→ Goal of the exercise: Show every line where "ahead" occurs.

→ Collected data:
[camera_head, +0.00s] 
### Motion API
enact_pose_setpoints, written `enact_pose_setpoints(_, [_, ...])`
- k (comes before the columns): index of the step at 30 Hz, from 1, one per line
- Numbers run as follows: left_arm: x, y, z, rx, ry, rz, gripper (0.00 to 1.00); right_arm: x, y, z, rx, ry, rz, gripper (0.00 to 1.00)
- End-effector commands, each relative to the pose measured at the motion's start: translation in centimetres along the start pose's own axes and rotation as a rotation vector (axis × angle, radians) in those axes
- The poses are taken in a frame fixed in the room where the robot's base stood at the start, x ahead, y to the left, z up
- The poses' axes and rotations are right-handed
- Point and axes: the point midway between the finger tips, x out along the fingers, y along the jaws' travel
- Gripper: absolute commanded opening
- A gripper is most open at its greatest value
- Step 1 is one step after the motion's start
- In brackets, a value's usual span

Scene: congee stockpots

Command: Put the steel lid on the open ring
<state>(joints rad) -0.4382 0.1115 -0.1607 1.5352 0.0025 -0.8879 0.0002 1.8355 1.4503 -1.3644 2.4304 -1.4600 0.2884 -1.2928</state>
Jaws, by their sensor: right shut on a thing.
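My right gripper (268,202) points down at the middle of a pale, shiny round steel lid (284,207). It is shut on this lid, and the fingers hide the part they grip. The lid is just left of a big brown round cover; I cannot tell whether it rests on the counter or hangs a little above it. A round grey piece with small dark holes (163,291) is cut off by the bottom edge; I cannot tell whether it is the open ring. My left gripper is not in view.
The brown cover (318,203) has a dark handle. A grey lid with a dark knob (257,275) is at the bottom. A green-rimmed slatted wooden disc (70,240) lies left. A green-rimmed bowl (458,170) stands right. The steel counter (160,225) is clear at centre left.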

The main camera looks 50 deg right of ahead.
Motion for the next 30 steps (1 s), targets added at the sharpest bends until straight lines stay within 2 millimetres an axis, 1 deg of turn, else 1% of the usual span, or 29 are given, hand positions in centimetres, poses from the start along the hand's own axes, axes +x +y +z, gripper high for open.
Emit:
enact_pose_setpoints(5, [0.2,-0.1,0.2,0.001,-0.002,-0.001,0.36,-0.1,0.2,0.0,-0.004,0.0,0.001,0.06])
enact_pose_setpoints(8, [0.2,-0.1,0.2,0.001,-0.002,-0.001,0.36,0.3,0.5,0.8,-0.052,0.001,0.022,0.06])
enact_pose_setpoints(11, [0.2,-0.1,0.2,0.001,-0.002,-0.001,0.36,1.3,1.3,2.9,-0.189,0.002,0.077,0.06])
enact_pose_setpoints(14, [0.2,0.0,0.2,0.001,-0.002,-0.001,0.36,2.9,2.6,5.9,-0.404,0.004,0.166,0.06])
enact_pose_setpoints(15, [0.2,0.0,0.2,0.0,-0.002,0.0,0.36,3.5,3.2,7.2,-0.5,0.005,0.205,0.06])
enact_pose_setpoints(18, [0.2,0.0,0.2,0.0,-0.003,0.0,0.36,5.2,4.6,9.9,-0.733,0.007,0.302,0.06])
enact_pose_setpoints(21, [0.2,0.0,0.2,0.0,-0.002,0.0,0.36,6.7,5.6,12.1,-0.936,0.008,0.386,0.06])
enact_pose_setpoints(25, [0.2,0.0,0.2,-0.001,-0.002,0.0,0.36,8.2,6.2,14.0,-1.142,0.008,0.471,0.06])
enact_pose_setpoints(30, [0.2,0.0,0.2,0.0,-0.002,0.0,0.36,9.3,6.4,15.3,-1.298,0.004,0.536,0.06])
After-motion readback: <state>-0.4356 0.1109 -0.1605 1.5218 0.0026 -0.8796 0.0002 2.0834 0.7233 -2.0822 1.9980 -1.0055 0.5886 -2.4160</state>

→ Exercise output:
- The poses are taken in a frame fixed in the room where the robot's base stood at the start, x ahead, y to the left, z up
The main camera looks 50 deg right of ahead.

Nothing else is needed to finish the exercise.